*Instructions to follow:*
Return each line of the records holding the string "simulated".
-- Records supplied start --
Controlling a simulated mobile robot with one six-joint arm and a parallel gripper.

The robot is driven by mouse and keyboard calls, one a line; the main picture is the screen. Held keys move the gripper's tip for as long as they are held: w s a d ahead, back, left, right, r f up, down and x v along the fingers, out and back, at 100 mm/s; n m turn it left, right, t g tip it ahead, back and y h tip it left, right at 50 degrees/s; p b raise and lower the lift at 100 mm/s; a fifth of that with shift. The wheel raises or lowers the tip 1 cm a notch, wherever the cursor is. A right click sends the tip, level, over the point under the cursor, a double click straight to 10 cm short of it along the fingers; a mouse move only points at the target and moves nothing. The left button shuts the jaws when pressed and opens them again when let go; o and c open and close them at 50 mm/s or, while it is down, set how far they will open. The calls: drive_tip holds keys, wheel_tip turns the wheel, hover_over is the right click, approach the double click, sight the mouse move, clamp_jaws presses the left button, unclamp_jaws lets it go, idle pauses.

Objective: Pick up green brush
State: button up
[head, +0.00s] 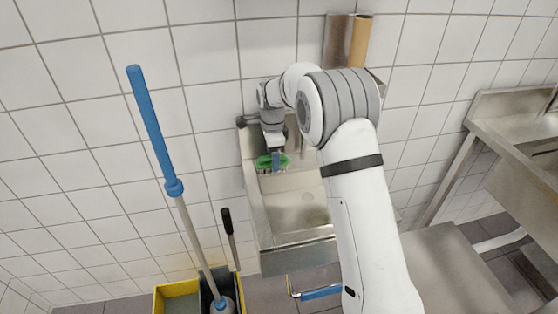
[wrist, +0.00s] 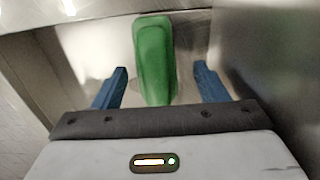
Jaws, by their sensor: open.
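The green brush (head: 265,161) lies at the back left of the steel sink in the head view, partly hidden by my gripper. In the wrist view the green brush (wrist: 153,58) is a long rounded shape running away from the gripper, its near end between the two blue fingers. My gripper (wrist: 162,82) is open, with one finger on each side of the brush and a visible gap on both sides. In the head view my gripper (head: 277,160) is over the back of the sink, pointing down at the brush.
The steel sink (head: 300,236) has raised walls around the brush. A steel counter (head: 500,110) is at the right. A brown roll (head: 360,42) is on the wall above.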

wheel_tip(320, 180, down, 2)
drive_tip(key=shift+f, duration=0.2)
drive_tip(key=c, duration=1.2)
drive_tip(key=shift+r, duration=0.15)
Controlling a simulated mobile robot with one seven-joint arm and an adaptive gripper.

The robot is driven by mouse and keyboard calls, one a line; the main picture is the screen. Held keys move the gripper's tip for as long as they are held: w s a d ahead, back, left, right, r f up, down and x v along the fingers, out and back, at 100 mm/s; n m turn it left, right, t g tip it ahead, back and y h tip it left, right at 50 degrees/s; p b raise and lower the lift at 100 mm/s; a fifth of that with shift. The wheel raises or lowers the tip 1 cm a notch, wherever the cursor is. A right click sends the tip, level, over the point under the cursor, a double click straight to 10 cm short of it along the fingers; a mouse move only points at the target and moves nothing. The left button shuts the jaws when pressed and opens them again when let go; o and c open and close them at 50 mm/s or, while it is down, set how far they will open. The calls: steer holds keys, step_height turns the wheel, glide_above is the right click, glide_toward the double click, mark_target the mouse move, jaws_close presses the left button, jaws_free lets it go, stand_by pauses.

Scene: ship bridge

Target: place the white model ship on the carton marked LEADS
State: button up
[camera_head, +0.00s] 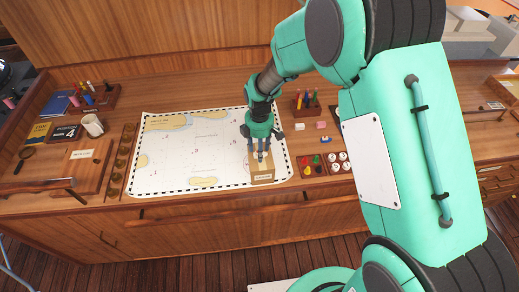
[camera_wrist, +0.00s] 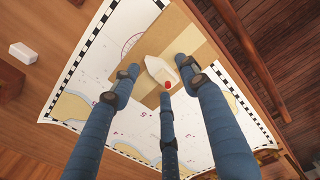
-- Records supplied end --
*Solution to this problem:*
Controlling a simulated mobile robot with one six-joint arm and a parallel gripper.
Controlling a simulated mobile robot with one seven-joint arm and an adaptive gripper.

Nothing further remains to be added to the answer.